Большинство исследователей, писавших о «русской народной религии», обычно пытались квалифицировать ее в качестве «язычества», «двоеверия», «аграрной обрядности» или «магии», либо, наоборот, как «подлинное» воцерковленное православие. Возможно, настало время отказаться и от той, и от другой крайности и рассматривать «народное православие» как сумму религиозных практик, находящихся в динамическом взаимодействии с религиозными институциями. Такой подход, как кажется, может существенно изменить концепцию и кабинетных, и полевых исследований. Во-первых, становится невозможным пренебрежение «церковными» элементами крестьянской культуры: для понимания ситуации необходимо в равной степени знать и институциолизованные, и фольклорные формы той или иной локальной религиозной традиции. Во-вторых, вопрос о способах и видах взаимодействия различных форм религиозных практик открывает весьма широкие перспективы для изучения и поиска нового материала.

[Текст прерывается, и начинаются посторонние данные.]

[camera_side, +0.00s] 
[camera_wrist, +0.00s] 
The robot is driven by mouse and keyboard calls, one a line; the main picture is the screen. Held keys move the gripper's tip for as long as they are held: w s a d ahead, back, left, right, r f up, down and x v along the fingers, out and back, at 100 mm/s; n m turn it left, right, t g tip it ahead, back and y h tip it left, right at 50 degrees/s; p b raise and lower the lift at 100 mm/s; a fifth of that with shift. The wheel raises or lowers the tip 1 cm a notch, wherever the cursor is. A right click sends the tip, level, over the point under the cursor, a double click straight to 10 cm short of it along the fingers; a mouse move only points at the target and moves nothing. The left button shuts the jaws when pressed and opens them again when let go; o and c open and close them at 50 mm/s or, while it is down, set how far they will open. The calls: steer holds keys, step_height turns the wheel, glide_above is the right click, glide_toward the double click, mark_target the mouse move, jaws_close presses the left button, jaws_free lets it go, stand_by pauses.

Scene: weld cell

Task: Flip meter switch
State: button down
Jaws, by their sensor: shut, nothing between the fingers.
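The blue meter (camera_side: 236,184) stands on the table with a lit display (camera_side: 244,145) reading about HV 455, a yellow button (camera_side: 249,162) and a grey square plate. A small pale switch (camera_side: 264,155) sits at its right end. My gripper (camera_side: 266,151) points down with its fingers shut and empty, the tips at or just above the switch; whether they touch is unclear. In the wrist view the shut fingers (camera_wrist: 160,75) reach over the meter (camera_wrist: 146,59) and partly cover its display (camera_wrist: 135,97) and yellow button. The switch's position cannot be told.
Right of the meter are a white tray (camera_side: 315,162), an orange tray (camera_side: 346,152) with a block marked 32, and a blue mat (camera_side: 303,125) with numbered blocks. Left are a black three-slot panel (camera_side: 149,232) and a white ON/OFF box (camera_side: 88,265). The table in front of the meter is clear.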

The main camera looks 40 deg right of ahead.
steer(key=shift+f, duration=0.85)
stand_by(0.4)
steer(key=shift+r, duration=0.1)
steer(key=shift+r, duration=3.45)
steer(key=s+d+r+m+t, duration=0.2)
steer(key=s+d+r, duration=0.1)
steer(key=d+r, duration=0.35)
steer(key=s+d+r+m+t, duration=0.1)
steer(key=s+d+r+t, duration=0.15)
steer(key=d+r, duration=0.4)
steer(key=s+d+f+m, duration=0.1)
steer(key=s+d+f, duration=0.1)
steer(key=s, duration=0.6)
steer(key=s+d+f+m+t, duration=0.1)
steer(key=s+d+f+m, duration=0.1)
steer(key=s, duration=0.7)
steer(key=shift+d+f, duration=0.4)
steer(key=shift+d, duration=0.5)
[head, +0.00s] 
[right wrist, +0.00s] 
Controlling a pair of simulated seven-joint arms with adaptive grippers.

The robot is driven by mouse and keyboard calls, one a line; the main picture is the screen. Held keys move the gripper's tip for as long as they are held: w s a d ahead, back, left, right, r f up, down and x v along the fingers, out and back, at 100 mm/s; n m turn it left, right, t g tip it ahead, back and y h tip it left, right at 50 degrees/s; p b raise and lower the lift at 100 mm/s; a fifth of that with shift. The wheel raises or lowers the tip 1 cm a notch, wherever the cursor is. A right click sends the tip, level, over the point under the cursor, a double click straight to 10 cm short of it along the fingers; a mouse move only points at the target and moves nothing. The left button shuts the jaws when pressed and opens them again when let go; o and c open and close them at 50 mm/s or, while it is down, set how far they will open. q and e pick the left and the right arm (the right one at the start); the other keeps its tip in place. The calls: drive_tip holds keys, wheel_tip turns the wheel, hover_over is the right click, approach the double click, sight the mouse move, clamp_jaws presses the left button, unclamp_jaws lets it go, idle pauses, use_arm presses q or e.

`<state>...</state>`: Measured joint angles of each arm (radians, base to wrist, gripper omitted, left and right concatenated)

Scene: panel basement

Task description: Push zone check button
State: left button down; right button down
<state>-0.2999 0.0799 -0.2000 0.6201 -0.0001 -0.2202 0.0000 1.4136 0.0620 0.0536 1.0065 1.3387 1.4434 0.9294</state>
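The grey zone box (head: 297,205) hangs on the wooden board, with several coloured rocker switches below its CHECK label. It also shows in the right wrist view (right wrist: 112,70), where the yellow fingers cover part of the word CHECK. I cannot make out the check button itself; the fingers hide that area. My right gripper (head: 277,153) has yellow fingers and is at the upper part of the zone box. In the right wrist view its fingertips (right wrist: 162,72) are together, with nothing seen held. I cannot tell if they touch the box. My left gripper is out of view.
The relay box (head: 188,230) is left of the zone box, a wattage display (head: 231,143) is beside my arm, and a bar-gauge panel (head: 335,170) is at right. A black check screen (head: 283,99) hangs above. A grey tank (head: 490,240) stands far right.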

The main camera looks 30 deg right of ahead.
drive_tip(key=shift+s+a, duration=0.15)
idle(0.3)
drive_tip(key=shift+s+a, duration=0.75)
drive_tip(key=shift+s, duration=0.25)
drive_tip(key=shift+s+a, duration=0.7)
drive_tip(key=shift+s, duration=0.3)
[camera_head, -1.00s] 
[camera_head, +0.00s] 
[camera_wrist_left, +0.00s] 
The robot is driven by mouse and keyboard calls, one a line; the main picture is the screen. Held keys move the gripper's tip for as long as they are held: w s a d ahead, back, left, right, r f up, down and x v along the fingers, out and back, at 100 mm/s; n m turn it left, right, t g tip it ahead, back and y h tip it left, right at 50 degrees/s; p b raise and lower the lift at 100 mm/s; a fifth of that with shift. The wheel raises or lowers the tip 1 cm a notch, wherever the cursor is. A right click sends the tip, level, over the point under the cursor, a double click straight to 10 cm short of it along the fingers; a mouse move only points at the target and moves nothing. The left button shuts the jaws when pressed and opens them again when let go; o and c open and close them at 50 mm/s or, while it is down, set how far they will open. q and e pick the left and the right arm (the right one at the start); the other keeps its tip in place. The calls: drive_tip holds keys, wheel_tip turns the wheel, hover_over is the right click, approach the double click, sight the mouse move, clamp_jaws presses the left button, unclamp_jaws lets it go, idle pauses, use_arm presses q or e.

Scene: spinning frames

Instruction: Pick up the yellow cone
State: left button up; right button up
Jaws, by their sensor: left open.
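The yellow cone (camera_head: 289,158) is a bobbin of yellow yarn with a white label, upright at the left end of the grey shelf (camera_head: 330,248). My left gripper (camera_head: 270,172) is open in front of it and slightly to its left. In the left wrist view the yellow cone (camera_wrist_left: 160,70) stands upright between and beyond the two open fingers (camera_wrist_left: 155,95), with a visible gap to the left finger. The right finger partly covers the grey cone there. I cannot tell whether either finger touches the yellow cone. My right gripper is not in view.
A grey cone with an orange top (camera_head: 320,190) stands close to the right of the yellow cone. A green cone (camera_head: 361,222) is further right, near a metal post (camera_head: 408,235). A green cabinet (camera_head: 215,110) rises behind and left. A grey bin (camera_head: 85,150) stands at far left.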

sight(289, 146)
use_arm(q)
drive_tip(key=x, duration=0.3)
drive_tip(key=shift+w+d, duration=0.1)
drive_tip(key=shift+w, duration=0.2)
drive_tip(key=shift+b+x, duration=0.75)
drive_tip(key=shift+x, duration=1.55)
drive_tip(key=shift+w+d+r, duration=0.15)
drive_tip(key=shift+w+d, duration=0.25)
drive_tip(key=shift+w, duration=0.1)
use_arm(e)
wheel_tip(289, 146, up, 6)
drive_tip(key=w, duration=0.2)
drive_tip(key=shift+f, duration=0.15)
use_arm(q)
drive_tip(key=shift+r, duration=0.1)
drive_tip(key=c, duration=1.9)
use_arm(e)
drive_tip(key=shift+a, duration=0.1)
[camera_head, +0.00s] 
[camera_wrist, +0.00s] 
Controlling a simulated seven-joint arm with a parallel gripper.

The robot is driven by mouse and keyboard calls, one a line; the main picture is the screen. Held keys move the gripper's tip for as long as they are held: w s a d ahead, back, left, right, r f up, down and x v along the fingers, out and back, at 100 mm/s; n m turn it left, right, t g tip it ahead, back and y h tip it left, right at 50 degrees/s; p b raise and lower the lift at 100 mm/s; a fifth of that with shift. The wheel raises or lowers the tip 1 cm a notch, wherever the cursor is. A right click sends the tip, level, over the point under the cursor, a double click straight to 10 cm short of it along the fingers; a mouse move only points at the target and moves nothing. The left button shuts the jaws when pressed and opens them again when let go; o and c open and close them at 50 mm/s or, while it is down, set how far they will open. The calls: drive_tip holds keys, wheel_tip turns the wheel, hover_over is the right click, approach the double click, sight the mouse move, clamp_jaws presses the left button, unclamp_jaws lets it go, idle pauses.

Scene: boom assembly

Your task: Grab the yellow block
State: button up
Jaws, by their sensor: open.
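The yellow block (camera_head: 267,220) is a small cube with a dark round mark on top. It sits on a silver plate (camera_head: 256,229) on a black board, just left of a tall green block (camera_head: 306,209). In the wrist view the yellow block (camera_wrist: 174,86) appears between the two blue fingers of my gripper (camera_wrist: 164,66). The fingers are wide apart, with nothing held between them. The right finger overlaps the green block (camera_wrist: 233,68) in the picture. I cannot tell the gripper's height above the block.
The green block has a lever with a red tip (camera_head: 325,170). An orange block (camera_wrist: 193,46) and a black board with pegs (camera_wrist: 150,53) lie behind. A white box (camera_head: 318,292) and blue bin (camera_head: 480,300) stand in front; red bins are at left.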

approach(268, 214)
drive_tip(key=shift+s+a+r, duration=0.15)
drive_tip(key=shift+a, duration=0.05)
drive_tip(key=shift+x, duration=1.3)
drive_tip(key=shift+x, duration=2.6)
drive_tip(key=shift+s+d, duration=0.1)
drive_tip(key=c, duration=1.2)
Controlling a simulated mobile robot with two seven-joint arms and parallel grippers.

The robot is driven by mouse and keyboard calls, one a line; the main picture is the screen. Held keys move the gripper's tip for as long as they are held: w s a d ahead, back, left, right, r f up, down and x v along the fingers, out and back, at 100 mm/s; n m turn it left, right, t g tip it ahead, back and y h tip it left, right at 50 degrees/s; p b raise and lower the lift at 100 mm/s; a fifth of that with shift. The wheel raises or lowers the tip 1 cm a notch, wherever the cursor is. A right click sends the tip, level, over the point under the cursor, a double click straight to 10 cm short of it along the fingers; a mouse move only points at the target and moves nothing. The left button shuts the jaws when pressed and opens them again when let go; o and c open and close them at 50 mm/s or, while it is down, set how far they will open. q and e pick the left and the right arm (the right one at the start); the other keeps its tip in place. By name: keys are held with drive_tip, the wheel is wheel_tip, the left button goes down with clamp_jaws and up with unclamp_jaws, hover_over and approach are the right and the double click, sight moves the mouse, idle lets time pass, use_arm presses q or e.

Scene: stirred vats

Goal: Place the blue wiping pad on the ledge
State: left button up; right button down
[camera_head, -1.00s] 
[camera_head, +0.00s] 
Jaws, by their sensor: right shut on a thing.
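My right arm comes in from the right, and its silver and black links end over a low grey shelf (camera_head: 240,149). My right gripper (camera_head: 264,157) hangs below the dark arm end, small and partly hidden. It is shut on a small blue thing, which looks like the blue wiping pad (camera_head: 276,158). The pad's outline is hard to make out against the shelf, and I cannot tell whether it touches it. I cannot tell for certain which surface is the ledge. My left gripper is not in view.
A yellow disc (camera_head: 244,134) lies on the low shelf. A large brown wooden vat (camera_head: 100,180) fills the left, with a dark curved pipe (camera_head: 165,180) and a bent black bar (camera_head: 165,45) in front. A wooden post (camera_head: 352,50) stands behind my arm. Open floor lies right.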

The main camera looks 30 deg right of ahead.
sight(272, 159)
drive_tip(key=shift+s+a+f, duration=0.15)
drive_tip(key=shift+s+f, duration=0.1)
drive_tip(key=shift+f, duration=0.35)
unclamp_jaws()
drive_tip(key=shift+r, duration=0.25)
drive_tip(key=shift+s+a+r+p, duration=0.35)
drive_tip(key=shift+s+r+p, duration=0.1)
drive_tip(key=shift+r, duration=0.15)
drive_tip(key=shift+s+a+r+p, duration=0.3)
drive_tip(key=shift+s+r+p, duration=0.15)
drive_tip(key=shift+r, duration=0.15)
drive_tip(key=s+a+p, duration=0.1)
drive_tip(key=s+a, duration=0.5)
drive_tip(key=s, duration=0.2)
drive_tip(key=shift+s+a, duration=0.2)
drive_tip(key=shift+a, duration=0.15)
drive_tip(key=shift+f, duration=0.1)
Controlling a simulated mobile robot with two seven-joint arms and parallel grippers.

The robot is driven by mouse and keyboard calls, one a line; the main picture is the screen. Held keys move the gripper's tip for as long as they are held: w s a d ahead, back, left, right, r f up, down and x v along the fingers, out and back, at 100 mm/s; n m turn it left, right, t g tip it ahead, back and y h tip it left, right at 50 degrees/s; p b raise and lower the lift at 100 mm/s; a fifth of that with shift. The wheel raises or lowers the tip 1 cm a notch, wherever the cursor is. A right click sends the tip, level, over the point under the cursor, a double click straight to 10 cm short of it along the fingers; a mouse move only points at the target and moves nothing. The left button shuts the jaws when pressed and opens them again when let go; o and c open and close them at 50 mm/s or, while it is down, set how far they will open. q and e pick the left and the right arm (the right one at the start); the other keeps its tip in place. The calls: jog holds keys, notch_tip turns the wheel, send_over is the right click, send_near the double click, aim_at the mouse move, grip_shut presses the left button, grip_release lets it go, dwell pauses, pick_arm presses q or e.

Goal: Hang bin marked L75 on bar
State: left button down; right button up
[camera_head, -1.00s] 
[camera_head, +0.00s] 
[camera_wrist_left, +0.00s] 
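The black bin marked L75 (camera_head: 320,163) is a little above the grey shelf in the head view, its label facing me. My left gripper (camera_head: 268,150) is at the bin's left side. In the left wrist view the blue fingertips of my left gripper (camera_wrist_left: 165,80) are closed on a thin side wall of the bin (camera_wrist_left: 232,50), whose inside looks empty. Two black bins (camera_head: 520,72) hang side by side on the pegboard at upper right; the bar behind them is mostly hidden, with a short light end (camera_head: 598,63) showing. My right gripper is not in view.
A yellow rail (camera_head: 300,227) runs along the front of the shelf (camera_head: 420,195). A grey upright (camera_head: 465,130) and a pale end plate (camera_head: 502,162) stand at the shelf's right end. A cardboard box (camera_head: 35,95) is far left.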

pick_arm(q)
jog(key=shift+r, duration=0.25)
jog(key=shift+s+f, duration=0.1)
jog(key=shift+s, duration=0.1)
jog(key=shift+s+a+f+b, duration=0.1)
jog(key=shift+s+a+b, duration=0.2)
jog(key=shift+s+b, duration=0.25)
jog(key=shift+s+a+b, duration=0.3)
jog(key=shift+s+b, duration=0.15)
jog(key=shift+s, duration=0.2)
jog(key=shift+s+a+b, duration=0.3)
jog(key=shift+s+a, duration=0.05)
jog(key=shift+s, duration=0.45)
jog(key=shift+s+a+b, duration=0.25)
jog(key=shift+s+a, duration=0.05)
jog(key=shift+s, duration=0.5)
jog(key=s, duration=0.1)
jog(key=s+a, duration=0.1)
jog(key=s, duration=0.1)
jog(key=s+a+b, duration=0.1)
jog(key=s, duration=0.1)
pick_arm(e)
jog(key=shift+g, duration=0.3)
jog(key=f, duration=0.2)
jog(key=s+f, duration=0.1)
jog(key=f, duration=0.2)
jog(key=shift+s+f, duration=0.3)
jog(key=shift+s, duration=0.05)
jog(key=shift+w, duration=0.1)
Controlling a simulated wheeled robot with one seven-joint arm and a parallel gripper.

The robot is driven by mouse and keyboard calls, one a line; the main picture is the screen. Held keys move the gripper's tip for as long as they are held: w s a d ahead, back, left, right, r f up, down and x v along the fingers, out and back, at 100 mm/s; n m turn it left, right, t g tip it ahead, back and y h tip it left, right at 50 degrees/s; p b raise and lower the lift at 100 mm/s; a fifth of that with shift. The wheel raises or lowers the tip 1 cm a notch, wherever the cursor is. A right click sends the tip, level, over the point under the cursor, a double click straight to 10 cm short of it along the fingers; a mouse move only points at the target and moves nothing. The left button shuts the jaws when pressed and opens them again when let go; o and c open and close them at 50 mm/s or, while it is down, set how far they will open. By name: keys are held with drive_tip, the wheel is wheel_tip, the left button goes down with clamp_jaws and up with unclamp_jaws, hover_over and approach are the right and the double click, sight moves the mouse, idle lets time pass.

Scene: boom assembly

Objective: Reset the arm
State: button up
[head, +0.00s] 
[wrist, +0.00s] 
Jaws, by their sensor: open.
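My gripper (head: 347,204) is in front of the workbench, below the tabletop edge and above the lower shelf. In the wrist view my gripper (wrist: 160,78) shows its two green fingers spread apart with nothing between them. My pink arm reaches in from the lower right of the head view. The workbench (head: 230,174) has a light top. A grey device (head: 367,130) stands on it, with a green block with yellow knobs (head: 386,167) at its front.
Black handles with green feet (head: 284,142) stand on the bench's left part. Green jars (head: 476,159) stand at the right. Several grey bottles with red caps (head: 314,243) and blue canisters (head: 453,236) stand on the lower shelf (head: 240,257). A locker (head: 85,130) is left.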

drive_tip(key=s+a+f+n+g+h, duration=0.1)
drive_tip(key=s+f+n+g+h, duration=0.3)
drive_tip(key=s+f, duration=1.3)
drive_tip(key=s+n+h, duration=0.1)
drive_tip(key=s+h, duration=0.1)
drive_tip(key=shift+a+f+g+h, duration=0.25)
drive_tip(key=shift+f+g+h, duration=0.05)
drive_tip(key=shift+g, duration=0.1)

Вышеизложенная модель не претендует на сколько-нибудь существенную коррекцию феноменологического и онтологического понимания религии вообще. Она имеет операциональный статус и призвана определить методологические перспективы изучения массовой религиозности в рамках антропологических дисциплин, прежде всего — этнологии и фольклористики. Необходимо помнить, что в реально наблюдаемых культурных традициях провести жесткие границы между институциями и практиками, а также между практиками и индивидуальным религиозным опытом фактически невозможно. Так же обстоит дело с различением «культуры дороги» и «оседлой», «ландшафтной культуры» в крестьянских религиозных практиках. Предпочтительнее, таким образом, говорить не о жестко ограниченных культурных формах, а о тенденциях в рамках более или менее диффузной религиозной среды. Тем не менее мне кажется, что эти тенденции не только существуют, но и играют чрезвычайно важную роль в функционировании «фольклорной традиции». В дальнейшем я буду описывать и анализировать фольклор и ритуалистику русских мистических сектантов как специфический континуум религиозных практик, основанных в большей степени на «дорожных», а не на «ландшафтных» семиотических ресурсах.

Глава 2

ХРИСТОВЩИНА И СКОПЧЕСТВО В ИСТОРИКО-КУЛЬТУРНОМ КОНТЕКСТЕ

Происхождение христовщины: споры и сомнения

В 1667 г., после известного «собора патриархов», наложившего клятвы на старообрядцев и одновременно осудившего Никона, началась новая эпоха в религиозной истории России. В течение трех последующих столетий социальные, идеологические и богословские приоритеты отечественного православия неоднократно менялись коренным образом; нередко перемены затрагивали не только институциональные особенности официальной церкви, но и глубинные основы традиционных религиозных практик, порождая причудливые феномены как «элитарной», так и «простонародной» культуры.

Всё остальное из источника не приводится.